→ Requirements
Nothing in the data should change when you return it, but leave the pictures out.

→ Information shown
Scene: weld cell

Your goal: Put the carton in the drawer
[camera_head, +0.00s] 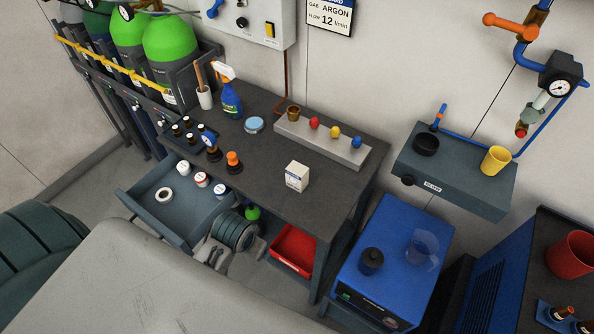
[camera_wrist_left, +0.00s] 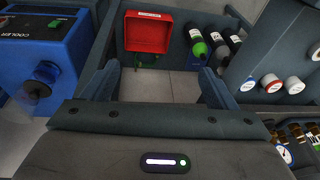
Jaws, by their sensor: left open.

→ Response to this exercise
Scene: weld cell

Your goal: Put the carton in the drawer
[camera_head, +0.00s] 
[camera_wrist_left, +0.00s] 
Jaws, by their sensor: left open.

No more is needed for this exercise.